[EM] A distance based method

fsimmons at pcc.edu fsimmons at pcc.edu
Fri Jul 15 12:07:46 PDT 2011


> I doubt it's monotonic, though it's probably not a practical 
> problem. That
> is, it would probably be totally impractical to try to use the
> nonmonotonicity for anything strategic, and it wouldn't even 
> lead to Yee
> diagram ugliness.

You would have to have at lest four candidates to get a non-monotonic example.  The reason it is so 
hard to find an example is that moving the winner up delays its entry into the fray, so it is competeing 
with only a proper subset of the candidates that it came out on top of before.


> fsimmons at pcc.edu wrote:
> > If we abandon the Euclidean metric, then we also abandon Voronoi
> > Polygons; the corresponding idea for more general metrics is 
> that of
> > a Dirichlet region.
> 
> That's strange. The Wikipedia article on Voronoi diagrams 
> mention 
> diagrams based on L_1 and Mahalanobis distance. Is the article 
> being 
> incorrect when it uses the term "Voronoi diagram" for these?

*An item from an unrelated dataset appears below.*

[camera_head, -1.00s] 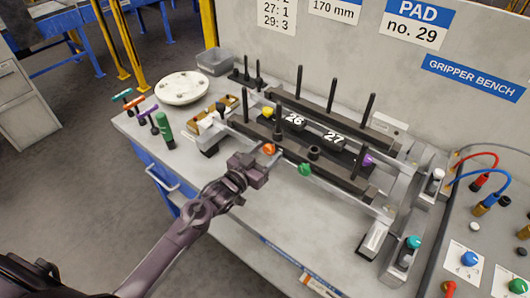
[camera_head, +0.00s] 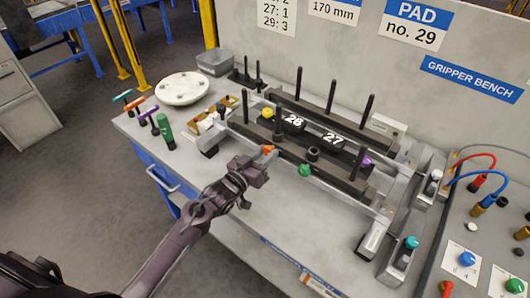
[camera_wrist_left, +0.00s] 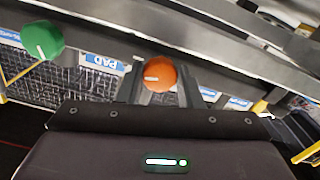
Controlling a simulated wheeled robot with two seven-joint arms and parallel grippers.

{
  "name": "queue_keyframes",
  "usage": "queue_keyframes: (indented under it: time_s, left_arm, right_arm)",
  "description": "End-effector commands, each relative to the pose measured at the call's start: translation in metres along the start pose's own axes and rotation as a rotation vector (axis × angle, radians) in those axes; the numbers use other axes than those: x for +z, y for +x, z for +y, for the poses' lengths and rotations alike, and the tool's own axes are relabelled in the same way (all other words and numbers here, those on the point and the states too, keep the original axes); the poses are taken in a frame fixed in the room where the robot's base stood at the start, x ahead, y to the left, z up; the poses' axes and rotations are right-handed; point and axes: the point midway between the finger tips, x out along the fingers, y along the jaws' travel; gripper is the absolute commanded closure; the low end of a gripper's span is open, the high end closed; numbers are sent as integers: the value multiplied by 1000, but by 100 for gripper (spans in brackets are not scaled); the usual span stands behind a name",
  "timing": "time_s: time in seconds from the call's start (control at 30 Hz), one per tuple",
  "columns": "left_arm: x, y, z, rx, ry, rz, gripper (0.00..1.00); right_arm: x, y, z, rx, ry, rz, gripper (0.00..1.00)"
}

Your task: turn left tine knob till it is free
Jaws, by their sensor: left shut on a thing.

I'm sure tht would still get polygons for some metrics, but in general you wouldn't.

> 
> > It would be amusing to see Yee diagrams based on L_1 and L_infinity
> > metrics

> To my knowledge, L_inf is just L_1 rotated.

In two dimensions that is the case for the basic balls because a diamond is a rotated square.  But in 
three dimensions that is not the case, since an octagon is not just a rotated cube.
> 
> > Think of the Huntington Hill method of apportionment that is 
> used in
> > this country after every census. How many voters understand its
> > details? Less than one in a thousand, but that doesn't 
> matter; they
> > understand the proportionality goal of apportionment, and 
> they are
> > willing to let the experts take care of the details.
> 
> In that case, I think letting the experts decide produced the 
> wrong 
> outcome, and that Webster should have been used instead. But so 
> it goes.
> 

> From: Kevin Venzke 
> Hi,
> 
> --- En date de?: Jeu 14.7.11, Kristofer Munsterhjelm 
> a ?crit?:
> > Nonmonotonicity could be considered an error even with
> > honest voters. The argument would go something like: "Okay,
> > if we raise X, then X goes from winner to loser. That means
> > that the method is either wrong about who should have won in
> > the ballot set before we raised X (it shouldn't have been
> > X), or after we raised X (it should have been X). We have no
> > way of knowing which is the 'right' result, and so other
> > results could also be suspect".
> 
> I'm inclined to lump this in with IIA problems more generally. 
> It seems
> to tend to be the case that raising the winner adjusted the method's
> perceived relative strengths of other candidates, with unpredictable
> results.
> 
> I think I will try implementing the "eliminate the pairwise 
> loser of
> the most distant pair" method. I am curious how well it would 
> discourageburial. I wonder also how often it would fail Plurality...

Kevin,  the method fails Plurality, and is vulnerable to burying.  Its strong point should be with regards to 
compromising.

Compare it with the version that starts with closest candidates, and you will notice a differnce.  In 
particular, the "closest" version will be much more non-monotonic.